En 1953, après un séjour d’un mois à Vallauris, dans le sud de la France, où il a vu Picasso à l’œuvre, il ouvre avec son épouse Dani Franque, en face de la Maison Rubens à Anvers, l’Atelier 14: à la fois atelier et magasin de céramique. Il se plonge également dans la céramique monochrome chinoise et dans les traditions taoïste et bouddhiste zen.

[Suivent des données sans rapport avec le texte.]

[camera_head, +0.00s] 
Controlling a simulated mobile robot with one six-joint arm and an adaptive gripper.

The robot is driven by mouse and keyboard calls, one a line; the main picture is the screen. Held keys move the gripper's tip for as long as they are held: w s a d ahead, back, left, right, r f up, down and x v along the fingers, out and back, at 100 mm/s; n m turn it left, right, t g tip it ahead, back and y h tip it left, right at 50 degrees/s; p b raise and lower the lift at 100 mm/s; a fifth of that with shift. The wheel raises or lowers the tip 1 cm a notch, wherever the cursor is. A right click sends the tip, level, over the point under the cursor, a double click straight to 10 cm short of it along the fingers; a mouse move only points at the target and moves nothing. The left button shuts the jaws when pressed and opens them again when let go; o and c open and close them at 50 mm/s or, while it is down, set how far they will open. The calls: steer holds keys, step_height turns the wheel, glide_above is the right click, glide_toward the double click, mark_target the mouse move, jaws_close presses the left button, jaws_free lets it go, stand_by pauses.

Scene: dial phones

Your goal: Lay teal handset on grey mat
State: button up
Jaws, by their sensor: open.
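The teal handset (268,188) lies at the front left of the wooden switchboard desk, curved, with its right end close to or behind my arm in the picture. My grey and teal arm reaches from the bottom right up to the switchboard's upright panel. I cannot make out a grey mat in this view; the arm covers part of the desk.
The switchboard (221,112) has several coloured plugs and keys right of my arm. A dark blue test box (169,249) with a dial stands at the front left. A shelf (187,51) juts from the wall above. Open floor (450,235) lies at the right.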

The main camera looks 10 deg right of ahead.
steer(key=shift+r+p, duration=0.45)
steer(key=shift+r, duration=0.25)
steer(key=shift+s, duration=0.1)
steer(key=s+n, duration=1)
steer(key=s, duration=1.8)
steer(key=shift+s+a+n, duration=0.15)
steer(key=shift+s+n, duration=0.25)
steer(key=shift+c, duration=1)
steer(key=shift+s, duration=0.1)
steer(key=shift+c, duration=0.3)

Plus tard, encouragé par son ami écrivain Ivo Michiels, auteur du Livre Alpha, il reviendra à la peinture. En 1957, il découvre La Pensée créatrice, le livre dans lequel Paul Klee expose sa théorie. Verheyen réalise avec stupeur qu’il a inconsciemment travaillé dans l’esprit de Klee au cours des dernières années. Il apprécie particulièrement l’idée de Klee selon laquelle l’art ne représente pas le visible, mais rend visible (ce qui ne pouvait pas être vu auparavant).

«Un vrai Milanais»

La rencontre avec l’artiste italo-argentin Lucio Fontana (1899-1968), de plus de 30 ans son aîné, avec lequel il noue une amitié durable en 1958 à Milan, donne un nouvel élan à son développement. Fontana, connu pour ses toiles lacérées, lui apprend que l’idée prime sur l’exécution. À l’époque, Verheyen se fait appeler Le Peintre Flamant (sic). Il se sent proche notamment de Jan van Eyck qui, avec sa technique du glacis, superposait également de fines couches de peinture à l’huile afin d’obtenir un brillant profond.

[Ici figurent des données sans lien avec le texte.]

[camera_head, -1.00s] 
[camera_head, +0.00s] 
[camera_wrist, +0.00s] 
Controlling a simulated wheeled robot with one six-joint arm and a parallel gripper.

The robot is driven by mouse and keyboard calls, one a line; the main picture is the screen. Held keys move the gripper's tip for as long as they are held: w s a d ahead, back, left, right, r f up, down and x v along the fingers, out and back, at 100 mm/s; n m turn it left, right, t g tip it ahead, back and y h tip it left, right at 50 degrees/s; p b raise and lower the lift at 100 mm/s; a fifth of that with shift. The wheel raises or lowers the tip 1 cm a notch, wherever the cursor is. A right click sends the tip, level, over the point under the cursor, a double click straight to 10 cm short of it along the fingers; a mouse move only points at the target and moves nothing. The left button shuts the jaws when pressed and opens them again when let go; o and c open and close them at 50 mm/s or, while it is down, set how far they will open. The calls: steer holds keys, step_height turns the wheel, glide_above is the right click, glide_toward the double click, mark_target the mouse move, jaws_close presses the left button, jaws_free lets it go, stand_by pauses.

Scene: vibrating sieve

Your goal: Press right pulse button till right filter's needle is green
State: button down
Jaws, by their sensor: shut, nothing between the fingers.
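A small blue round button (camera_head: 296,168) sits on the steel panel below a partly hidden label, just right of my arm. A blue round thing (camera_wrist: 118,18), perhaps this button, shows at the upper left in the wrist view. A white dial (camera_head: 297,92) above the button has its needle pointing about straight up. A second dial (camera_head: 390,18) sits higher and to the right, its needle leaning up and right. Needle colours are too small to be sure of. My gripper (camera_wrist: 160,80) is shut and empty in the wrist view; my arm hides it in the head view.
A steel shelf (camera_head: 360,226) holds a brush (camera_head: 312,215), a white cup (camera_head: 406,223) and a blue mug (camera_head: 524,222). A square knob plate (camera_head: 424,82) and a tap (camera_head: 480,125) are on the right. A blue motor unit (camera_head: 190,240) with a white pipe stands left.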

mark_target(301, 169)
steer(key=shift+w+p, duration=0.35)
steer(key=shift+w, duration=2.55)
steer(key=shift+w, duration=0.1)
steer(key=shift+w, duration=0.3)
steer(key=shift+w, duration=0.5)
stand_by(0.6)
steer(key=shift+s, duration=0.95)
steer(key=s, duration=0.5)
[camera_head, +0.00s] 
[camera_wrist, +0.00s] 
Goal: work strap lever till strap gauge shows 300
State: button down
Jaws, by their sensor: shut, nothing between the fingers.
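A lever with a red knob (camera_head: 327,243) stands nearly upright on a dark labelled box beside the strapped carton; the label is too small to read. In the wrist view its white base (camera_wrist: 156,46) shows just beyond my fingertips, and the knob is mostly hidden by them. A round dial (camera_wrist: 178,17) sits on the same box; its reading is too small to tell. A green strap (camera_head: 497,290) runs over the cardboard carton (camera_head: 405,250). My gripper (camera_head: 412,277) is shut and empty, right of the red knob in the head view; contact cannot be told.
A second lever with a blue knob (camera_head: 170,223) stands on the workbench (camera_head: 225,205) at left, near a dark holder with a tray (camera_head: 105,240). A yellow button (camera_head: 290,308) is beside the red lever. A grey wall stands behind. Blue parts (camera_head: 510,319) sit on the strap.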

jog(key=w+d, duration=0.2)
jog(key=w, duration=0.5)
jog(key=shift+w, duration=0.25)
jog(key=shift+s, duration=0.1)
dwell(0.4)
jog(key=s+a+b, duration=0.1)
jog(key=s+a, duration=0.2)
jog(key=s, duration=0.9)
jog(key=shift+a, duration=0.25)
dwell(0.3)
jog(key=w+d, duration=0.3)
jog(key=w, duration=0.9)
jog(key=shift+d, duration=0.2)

Mais influencé par le spatialisme de Fontana, le peintre anversois frappe en même temps à la porte de l’infini. Le côté terrien si caractéristique de la peinture flamande cède la place à une perfection surhumaine. Ivo Michiels note à l’époque que l’œuvre de Verheyen se transforme peu à peu en un «hymne au silence».

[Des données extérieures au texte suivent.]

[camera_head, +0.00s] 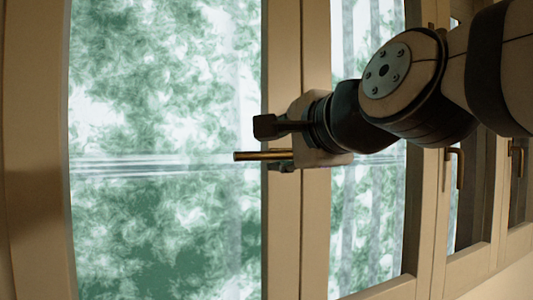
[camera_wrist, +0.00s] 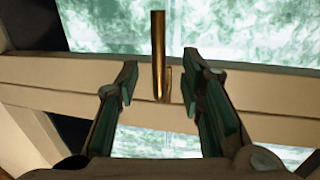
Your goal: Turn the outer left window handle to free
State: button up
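The outer left window handle (camera_head: 252,155) is a brass lever lying level and pointing left from the window frame in the head view. In the wrist view the handle (camera_wrist: 158,48) shows as an upright brass bar with a short base. My gripper (camera_head: 272,144) is at this handle, with one dark finger above the lever. In the wrist view my gripper (camera_wrist: 162,78) has its two fingers spread, one on each side of the handle, with visible gaps. The handle's mount is partly hidden by my gripper in the head view.
Two more brass handles, a nearer one (camera_head: 456,165) and a farther one (camera_head: 518,158), hang down on the frames to the right. The left window pane (camera_head: 165,225) and its beige frame (camera_head: 282,230) stand close to my gripper. My arm covers the upper right.

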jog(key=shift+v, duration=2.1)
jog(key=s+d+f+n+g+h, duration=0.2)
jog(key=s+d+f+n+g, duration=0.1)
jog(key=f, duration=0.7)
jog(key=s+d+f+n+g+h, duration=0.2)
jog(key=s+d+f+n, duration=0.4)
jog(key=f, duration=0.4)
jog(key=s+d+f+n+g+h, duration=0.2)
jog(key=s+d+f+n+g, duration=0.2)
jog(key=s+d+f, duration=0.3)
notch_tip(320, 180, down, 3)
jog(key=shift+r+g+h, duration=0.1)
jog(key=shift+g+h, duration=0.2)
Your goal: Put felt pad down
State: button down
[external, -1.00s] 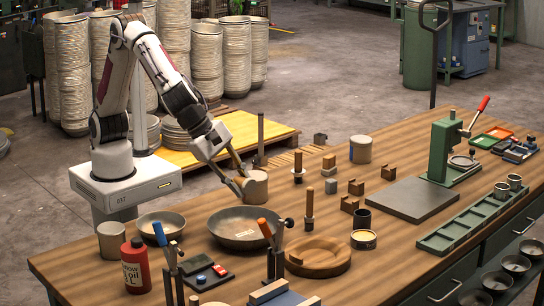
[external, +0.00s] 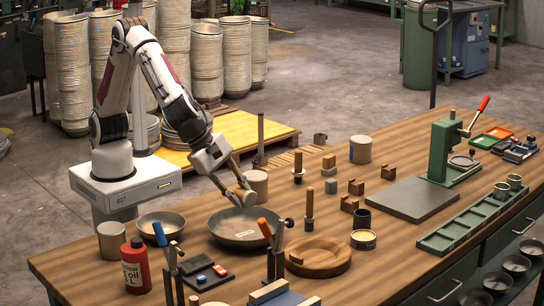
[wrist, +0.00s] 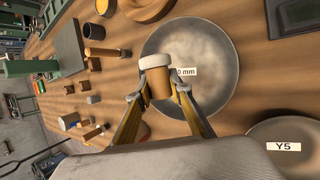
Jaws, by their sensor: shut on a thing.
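My gripper (external: 244,194) is shut on the felt pad (wrist: 160,83), a small tan block with a thick white felt end. In the wrist view the gripper (wrist: 160,92) pinches the block from both sides, with the white end pointing away from my wrist. The pad overlaps the near edge of a large shallow grey metal bowl (external: 240,238), also in the wrist view (wrist: 205,60). I cannot tell whether the pad touches the bowl. In the external view the pad is small and partly hidden by the fingers.
A tan cylinder (external: 257,184) stands close behind the gripper. A smaller bowl (external: 162,224) is left of the large one, and a round wooden ring (external: 318,257) is to its front right. Upright tools (external: 270,240) stand in front. Bare tabletop (external: 205,211) shows between the bowls.

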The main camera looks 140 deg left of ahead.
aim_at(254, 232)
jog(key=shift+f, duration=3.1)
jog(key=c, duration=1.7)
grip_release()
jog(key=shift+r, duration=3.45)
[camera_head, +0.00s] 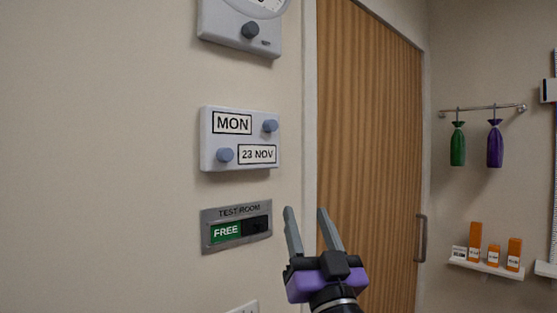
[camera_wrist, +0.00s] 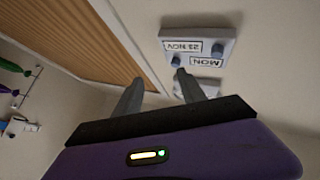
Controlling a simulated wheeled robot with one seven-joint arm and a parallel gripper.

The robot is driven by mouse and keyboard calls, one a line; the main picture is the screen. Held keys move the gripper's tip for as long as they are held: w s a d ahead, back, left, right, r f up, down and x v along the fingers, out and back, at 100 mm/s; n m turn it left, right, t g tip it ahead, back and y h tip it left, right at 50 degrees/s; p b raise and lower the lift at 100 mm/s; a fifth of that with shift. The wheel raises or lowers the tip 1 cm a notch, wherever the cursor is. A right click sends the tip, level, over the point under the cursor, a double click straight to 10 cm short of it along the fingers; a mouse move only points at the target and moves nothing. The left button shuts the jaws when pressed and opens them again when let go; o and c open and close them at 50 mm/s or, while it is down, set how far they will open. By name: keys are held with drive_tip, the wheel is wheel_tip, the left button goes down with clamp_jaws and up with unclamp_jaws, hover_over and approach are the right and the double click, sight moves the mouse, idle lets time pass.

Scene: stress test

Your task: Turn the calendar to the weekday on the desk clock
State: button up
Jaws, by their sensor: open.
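The calendar (camera_head: 240,152) is a light grey wall box with two windows reading MON and 23 NOV. It has two blue-grey knobs, one right of MON (camera_head: 270,126) and one left of 23 NOV (camera_head: 225,155). My gripper (camera_head: 305,212) is open and empty, with its fingers pointing up, below and right of the calendar in the head view. In the wrist view the calendar (camera_wrist: 198,64) appears upside down beyond the fingertips (camera_wrist: 158,82), and one fingertip overlaps its lower edge in the picture. I cannot identify the desk clock in either view.
A TEST ROOM sign (camera_head: 236,227) showing FREE is under the calendar. A partly cut-off dial device with a knob (camera_head: 250,30) is above it. A wooden door (camera_head: 365,150) with a handle is to the right. Green and purple bags (camera_head: 495,148) hang above a shelf (camera_head: 486,268) with orange items.

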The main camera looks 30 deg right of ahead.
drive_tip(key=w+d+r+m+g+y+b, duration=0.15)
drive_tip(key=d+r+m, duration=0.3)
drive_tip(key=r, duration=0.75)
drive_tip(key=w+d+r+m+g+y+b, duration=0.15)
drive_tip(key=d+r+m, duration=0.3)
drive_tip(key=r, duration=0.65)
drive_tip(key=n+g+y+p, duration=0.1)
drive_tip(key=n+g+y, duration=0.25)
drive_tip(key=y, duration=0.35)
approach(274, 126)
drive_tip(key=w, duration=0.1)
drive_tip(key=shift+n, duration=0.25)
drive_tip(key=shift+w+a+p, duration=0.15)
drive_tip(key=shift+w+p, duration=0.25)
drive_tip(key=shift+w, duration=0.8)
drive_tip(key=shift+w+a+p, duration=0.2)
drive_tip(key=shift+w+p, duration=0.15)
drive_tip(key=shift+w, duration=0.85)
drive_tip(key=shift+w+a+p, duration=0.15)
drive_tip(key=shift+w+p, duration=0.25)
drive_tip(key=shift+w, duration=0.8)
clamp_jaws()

Le groupe d’artistes G58, dont Verheyen est l’un des initiateurs, organise une exposition inaugurale à la Hessenhuis à Anvers. Il y présente la toile rouge L’air est plein de ta chaleur. Fontana achète l’œuvre, exposée aujourd’hui en prêt au KMSKA.

Michiels écrit à propos de cette période que Verheyen est devenu «un vrai Milanais». Verheyen y philosophe, discute avec ses collègues et élabore des plans pour des projets internationaux. Il veut ainsi organiser une exposition internationale sur la peinture monochrome et rédige un pamphlet pour Le Mouvement stable. Mais Yves Klein, qui est également invité à collaborer, estime que Verheyen lui a volé des idées. Finalement, la Hessenhuis abritera une exposition collective du G58, qui mettra l’accent sur l’art mobile plutôt que sur l’art monochrome. Jef Verheyen n’y participera pas.

Entretemps, son pamphlet Essentialisme, dans lequel il reprend le terme de «peinture achrome» de Manzoni, est publié dans les revues francophone Art Actuel et néerlandophone Het Kahier. Ce pamphlet est également distribué à Milan. En voici un extrait: «La primordiale notion du noir chacun la porte au fond de soi: mais pour la découvrir, il faut s’être libéré de la manière, du matériau, de tous les procédés en usage: tachisme et autres façon de patauger (sic)». Un peu plus loin dans le pamphlet, Verheyen fustige aussi Asger Jorn et l’art lié à Cobra.

Rothko

Verheyen connait aussi l’artiste américain Mark Rothko, qui fait vibrer la lumière dans des champs de couleurs contemplatifs. Les notes qu’il prend lors de l’élaboration de son œuvre clé Le voile du mystère montrent que le chemin de Verheyen est différent: «Cela fait maintenant deux mois que je travaille sur le même thème et cela ne s’arrête jamais. Je ne sens plus de forme, juste des espaces vibrants, ma toile est l’espace lui-même et je ne me sens pas du tout lié au plan sur lequel je travaille.»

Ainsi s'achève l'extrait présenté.